• [Data extract]
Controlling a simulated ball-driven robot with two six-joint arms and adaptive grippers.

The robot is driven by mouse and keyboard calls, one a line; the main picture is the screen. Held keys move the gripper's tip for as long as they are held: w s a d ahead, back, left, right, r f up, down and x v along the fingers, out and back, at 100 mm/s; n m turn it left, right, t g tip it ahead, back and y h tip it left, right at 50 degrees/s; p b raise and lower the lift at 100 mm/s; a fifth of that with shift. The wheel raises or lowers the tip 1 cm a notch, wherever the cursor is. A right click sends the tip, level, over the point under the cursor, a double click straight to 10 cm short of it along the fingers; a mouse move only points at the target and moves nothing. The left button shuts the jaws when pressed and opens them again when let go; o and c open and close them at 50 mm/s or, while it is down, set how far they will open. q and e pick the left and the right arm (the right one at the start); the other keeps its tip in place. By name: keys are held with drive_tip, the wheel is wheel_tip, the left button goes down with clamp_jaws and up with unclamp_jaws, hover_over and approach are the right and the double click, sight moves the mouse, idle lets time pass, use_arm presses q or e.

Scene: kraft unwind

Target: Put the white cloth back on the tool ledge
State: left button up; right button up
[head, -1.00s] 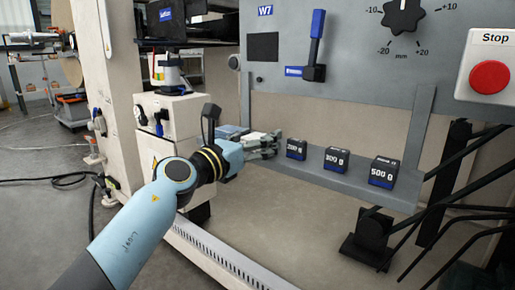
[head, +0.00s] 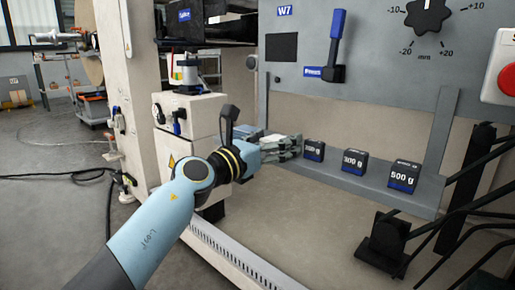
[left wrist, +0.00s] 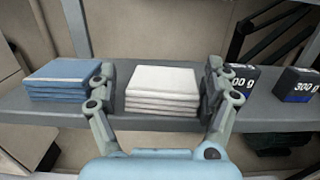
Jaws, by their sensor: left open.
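The white cloth (left wrist: 162,88) is a folded, layered stack lying flat on the grey tool ledge (left wrist: 160,124) in the left wrist view. My left gripper (head: 284,147) is open, with one finger on each side of the white cloth. The right finger stands in the narrow space between the cloth and a black weight; I cannot tell whether either finger touches the cloth. In the head view the white cloth is mostly hidden behind the gripper. My right gripper is not in view.
A folded blue cloth (left wrist: 59,80) lies left of the left finger on the ledge. Dark weights stand to the right: the nearest (head: 314,150), the 300 g (head: 355,161) and the 500 g (head: 404,176). A grey panel with a blue-handled lever (head: 336,40) rises above.

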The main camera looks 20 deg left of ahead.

• [Written request] Reproduce the material word for word. Any pictures should be left out of the copy.

• [Solution]
Controlling a simulated ball-driven robot with two six-joint arms and adaptive grippers.

The robot is driven by mouse and keyboard calls, one a line; the main picture is the screen. Held keys move the gripper's tip for as long as they are held: w s a d ahead, back, left, right, r f up, down and x v along the fingers, out and back, at 100 mm/s; n m turn it left, right, t g tip it ahead, back and y h tip it left, right at 50 degrees/s; p b raise and lower the lift at 100 mm/s; a fifth of that with shift. The wheel raises or lowers the tip 1 cm a notch, wherever the cursor is. A right click sends the tip, level, over the point under the cursor, a double click straight to 10 cm short of it along the fingers; a mouse move only points at the target and moves nothing. The left button shuts the jaws when pressed and opens them again when let go; o and c open and close them at 50 mm/s or, while it is down, set how far they will open. q and e pick the left and the right arm (the right one at the start); the other keeps its tip in place. By name: keys are held with drive_tip, the wheel is wheel_tip, the left button goes down with clamp_jaws and up with unclamp_jaws, hover_over and approach are the right and the double click, sight moves the mouse, idle lets time pass, use_arm presses q or e.

Scene: kraft unwind

Target: Put the white cloth back on the tool ledge
State: left button up; right button up
[head, -1.00s] 
[head, +0.00s] 
[left wrist, +0.00s] 
Jaws, by their sensor: left open.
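The white cloth (left wrist: 162,88) is a folded, layered stack lying flat on the grey tool ledge (left wrist: 160,124) in the left wrist view. My left gripper (head: 284,147) is open, with one finger on each side of the white cloth. The right finger stands in the narrow space between the cloth and a black weight; I cannot tell whether either finger touches the cloth. In the head view the white cloth is mostly hidden behind the gripper. My right gripper is not in view.
A folded blue cloth (left wrist: 59,80) lies left of the left finger on the ledge. Dark weights stand to the right: the nearest (head: 314,150), the 300 g (head: 355,161) and the 500 g (head: 404,176). A grey panel with a blue-handled lever (head: 336,40) rises above.

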The main camera looks 20 deg left of ahead.

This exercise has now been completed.